We should not memorize the algorithm itself, but rather the idea and some implementation notes. So under each algorithm I put notes which can help to remember the algorithm.

P.S.: Please put comments how do you remember algorithms or ideas, and I will update the this post with interesting notes.

Update: updated with Eulearian Path, visualization of BFS, UnionFind, Dijkstra, Topological Sort and Bellman Ford.

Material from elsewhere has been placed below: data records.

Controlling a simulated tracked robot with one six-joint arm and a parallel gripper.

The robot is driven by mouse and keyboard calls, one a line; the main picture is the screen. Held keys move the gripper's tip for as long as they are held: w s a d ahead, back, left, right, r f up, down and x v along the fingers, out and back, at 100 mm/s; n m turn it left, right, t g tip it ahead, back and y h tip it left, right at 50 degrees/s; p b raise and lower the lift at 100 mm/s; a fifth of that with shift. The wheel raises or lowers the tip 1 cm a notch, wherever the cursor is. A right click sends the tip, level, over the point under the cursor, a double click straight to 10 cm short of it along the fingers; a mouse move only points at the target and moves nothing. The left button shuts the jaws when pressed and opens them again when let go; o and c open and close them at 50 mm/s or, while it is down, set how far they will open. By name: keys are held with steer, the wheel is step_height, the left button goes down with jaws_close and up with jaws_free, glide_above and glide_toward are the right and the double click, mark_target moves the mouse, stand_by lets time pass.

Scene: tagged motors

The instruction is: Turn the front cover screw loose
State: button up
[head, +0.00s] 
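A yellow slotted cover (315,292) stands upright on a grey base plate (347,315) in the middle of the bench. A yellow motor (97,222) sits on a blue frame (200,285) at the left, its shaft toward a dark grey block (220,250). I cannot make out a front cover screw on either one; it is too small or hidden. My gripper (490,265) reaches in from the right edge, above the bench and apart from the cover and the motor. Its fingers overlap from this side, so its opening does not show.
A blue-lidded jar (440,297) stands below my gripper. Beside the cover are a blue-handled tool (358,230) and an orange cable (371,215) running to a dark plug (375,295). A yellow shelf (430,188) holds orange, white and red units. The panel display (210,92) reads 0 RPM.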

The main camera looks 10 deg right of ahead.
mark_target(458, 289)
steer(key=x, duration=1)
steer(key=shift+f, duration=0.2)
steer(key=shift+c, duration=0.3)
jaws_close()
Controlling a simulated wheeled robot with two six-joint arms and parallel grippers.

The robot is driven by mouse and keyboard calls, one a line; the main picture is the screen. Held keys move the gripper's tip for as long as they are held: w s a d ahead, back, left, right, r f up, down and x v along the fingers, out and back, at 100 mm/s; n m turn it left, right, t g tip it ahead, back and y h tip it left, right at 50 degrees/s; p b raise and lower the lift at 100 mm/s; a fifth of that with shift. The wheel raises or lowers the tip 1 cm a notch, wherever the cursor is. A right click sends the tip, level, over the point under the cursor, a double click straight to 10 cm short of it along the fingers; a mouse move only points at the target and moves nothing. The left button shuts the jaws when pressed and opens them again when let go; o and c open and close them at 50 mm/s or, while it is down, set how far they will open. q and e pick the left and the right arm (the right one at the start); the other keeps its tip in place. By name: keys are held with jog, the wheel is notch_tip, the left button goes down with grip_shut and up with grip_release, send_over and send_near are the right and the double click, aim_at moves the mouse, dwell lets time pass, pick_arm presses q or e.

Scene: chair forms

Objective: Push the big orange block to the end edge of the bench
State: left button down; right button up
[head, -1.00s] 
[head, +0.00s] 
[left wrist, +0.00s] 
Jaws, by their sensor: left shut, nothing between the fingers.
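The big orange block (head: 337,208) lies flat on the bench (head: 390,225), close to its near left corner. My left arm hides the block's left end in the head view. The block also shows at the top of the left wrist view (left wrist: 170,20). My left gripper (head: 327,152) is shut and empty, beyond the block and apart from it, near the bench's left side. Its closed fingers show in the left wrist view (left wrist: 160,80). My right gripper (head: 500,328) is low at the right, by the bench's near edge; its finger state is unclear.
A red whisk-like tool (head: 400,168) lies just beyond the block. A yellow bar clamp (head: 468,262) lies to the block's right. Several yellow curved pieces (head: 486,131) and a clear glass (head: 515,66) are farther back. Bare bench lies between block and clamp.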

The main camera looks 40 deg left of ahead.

Update: If you want to see more about interview experiences and algorithm problems, have a look at my YouTube channel: https://youtube.com/@aleksei-iv?si=tRqIOtVfymNVHvX3

Graph problems

Description:
In computer science, graphs are used to represent networks of communication, data organization, computational devices, the flow of computation, etc. For instance, the link structure of a website can be represented by a directed graph, in which the vertices represent web pages and directed edges represent links from one page to another.

Common algorithms

BFS:
Breadth-first search (BFS) is an algorithm for searching a tree data structure for a node that satisfies a given property. It starts at the tree root and explores all nodes at the present depth prior to moving on to the nodes at the next depth level. Extra memory, usually a queue, is needed to keep track of the child nodes that were encountered but not yet explored.
Part of a solution for the problem "Evaluate Division": https://leetcode.com/problems/evaluate-division/

double bfs(unordered_map<string, vector<ip>>& adj, vector<string>& query) {
    unordered_set<string> visited;
    string start = query[0];
    string end = query[1];
    queue<ip> q;
    q.push({start, 1.0});
    visited.insert(start);
    while (!q.empty()) {
        int sz = q.size();
        for (int i = 0; i < sz; i++) {
            auto [node, cost] = q.front(); q.pop();
            if (!adj.count(node)) continue;
            if (node == end) return cost;
            for (auto& a : adj[node]) {
                if (!visited.count(a.first)) {
                    q.push({a.first, cost * a.second});
                    visited.insert(node);
                }
            }
        }
    }
    return -1.0;
}

Visualization of BFS with first 3 layers. A - root node/first lavel, C/M/B/O - second layer, D/N/L/J - third layer.
Notes:

Algorithm uses queue for implementation.
It checks whether a vertex has been explored before enqueueing the vertex.
We can track if the node was already explored by modifying the original matrix.
BFS algorithm can be instructed with additional array dist which can help to
track the parent node of the next node. This will help to reconstruct the path
by looping backward from end node.

DFS:
Is an algorithm for traversing or searching tree or graph data structures. The algorithm starts at the root node (selecting some arbitrary node as the root node in the case of a graph) and explores as far as possible along each branch before backtracking.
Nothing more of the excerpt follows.